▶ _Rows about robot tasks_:
[start]
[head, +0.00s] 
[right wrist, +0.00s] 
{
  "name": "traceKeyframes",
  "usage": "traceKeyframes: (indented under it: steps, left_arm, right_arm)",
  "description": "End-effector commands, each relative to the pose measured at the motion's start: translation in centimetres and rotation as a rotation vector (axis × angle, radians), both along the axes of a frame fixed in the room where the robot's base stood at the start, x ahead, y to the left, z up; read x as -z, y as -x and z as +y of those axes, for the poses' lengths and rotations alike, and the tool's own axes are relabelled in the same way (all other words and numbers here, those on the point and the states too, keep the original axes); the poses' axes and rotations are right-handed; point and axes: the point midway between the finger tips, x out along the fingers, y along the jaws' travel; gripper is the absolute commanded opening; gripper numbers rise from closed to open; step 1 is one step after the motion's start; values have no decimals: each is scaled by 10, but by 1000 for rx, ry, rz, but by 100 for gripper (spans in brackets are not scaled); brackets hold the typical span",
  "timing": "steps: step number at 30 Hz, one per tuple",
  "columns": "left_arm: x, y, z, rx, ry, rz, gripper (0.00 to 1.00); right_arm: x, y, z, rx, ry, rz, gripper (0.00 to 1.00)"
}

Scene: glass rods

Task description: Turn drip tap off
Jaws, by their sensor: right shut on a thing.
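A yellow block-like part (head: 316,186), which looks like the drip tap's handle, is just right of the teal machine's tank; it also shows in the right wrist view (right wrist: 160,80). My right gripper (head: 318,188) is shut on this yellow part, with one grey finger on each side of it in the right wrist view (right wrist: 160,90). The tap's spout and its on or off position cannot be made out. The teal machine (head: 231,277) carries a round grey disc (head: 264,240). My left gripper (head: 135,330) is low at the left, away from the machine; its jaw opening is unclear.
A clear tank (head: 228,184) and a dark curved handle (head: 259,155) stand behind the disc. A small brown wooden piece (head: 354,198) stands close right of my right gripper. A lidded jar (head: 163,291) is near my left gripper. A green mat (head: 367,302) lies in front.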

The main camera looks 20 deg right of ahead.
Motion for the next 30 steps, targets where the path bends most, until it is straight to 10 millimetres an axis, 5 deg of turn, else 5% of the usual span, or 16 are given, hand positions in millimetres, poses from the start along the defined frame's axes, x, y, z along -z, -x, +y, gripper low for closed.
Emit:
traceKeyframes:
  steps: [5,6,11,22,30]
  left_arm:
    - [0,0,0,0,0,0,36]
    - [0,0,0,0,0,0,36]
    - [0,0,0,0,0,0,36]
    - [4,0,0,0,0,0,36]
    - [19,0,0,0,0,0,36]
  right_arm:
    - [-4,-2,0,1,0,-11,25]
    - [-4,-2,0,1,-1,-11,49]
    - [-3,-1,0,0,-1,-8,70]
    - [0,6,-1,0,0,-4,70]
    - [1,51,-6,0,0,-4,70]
[end]
[start]
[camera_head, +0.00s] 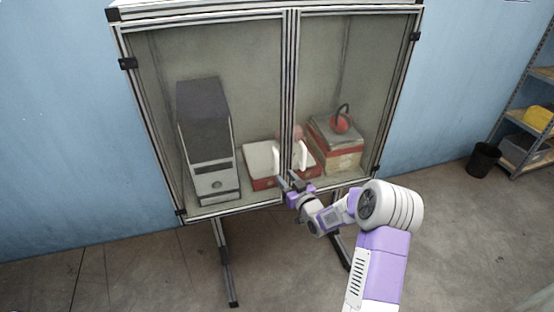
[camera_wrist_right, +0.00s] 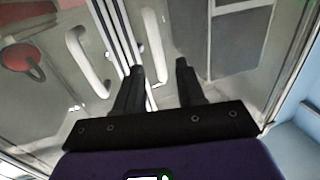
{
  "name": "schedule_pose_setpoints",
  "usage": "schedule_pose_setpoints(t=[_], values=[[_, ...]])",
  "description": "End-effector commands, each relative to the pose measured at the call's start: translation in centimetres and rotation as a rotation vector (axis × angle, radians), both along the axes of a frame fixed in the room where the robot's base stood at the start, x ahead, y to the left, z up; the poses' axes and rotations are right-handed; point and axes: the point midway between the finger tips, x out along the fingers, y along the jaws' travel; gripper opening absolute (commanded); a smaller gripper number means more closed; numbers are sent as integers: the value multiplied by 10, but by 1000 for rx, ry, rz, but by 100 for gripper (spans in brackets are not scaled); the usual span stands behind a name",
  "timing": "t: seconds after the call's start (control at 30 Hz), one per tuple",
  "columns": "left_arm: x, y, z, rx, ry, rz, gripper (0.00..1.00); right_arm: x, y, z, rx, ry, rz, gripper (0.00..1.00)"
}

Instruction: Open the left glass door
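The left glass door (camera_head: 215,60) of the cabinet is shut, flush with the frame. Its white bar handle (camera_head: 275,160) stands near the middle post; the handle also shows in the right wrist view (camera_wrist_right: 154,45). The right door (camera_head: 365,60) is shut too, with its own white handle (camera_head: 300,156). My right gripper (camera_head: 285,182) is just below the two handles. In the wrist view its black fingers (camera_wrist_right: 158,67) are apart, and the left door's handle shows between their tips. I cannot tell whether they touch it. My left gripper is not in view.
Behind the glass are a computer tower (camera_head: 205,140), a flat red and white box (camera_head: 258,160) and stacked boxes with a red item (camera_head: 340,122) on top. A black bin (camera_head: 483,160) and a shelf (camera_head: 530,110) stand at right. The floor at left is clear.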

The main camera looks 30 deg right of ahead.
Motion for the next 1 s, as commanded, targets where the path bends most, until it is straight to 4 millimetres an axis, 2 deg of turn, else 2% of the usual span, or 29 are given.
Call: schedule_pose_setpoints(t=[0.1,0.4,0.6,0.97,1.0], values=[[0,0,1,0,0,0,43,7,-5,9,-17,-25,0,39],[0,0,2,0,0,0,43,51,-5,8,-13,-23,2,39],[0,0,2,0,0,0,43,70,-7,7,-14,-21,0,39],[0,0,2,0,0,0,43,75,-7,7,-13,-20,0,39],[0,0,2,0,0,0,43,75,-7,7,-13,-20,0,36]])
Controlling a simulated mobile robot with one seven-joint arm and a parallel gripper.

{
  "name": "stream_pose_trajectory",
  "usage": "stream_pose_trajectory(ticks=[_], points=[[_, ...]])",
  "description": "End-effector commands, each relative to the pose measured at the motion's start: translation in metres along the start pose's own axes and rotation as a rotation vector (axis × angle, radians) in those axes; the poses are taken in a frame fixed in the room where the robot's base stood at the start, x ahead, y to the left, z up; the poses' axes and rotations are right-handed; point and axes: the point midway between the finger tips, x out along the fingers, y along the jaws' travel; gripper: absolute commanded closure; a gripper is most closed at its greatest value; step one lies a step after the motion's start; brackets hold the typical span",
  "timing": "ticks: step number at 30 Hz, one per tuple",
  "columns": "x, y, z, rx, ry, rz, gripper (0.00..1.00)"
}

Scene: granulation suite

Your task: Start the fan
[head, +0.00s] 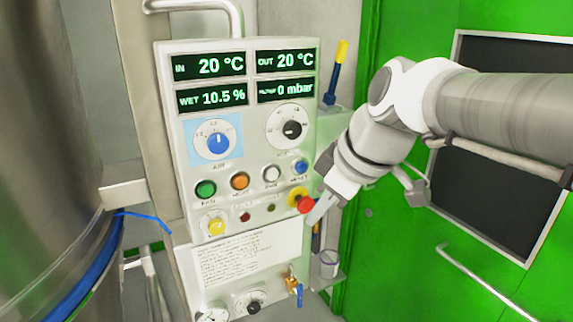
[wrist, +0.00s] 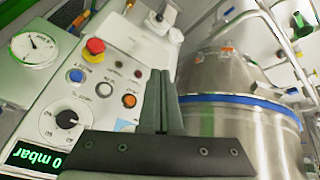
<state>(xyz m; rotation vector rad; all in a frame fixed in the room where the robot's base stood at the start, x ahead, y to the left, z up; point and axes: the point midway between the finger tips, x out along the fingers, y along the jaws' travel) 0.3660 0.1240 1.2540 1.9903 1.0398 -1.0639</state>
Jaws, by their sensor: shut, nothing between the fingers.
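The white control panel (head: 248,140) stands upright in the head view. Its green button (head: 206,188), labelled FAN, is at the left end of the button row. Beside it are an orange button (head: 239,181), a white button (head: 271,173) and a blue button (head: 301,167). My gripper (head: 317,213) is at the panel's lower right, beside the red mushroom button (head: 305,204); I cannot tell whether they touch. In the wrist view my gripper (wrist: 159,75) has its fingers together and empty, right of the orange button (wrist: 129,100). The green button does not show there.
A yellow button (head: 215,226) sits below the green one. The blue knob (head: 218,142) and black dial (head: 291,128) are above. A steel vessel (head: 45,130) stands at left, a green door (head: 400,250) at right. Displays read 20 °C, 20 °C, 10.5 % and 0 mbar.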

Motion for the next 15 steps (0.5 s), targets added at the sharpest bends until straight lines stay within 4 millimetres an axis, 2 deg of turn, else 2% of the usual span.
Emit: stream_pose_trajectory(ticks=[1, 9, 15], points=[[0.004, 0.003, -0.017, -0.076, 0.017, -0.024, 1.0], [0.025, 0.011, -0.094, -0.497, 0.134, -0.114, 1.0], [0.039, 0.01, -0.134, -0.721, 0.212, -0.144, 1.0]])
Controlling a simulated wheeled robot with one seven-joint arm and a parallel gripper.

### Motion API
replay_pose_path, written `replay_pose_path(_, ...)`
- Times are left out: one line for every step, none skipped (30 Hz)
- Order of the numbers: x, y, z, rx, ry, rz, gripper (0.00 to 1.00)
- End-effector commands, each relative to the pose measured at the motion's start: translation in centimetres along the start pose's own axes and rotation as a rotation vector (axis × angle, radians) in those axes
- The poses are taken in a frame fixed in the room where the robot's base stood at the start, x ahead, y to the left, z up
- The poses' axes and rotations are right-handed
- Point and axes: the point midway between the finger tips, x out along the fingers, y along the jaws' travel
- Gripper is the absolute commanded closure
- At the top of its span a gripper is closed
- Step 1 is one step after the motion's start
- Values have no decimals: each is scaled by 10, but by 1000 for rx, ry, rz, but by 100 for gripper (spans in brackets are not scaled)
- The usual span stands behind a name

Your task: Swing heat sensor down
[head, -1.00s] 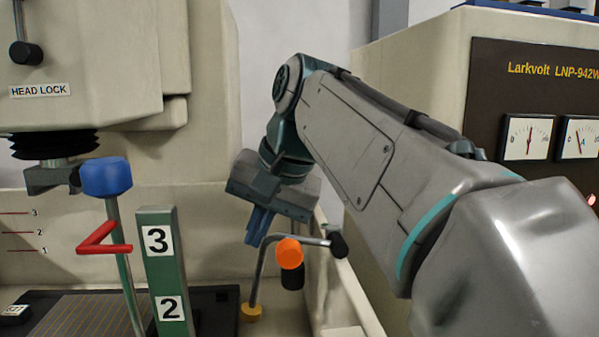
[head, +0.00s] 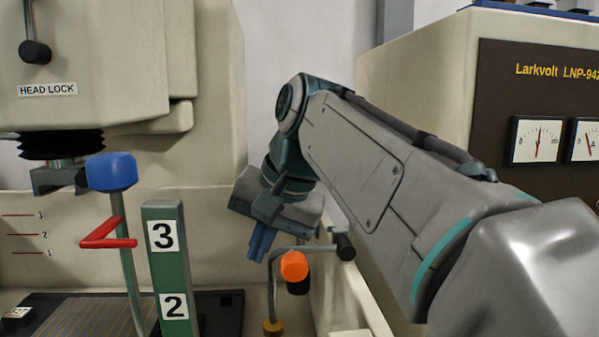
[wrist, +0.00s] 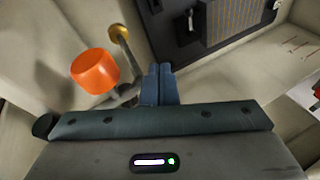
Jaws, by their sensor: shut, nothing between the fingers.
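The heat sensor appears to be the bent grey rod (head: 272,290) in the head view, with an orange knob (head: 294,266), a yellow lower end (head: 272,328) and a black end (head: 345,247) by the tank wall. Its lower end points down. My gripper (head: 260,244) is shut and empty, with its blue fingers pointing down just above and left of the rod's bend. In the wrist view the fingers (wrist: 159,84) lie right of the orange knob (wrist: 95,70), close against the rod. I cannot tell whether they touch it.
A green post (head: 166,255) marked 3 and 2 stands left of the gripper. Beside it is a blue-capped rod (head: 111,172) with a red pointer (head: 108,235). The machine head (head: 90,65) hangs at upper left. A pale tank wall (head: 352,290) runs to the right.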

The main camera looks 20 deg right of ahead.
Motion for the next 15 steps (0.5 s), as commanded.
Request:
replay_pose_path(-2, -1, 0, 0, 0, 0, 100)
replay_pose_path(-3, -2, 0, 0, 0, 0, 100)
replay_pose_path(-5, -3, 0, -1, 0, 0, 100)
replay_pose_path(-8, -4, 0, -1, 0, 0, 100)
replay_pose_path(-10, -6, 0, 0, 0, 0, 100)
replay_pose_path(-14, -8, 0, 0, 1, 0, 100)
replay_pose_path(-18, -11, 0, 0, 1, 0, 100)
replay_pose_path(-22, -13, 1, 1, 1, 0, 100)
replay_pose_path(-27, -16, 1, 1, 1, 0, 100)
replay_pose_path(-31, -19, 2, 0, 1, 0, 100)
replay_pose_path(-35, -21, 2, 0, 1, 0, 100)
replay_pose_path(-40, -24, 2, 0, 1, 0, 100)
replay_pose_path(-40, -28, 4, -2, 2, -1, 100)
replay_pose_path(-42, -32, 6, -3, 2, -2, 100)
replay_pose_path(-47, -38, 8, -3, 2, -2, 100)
[end]
▶ _What is being asked_: Select from the material above each line in which the string "usage" appears, and list those lines.

▶ _Answer for this exercise_:
  "usage": "traceKeyframes: (indented under it: steps, left_arm, right_arm)",
  "usage": "schedule_pose_setpoints(t=[_], values=[[_, ...]])",
  "usage": "stream_pose_trajectory(ticks=[_], points=[[_, ...]])",

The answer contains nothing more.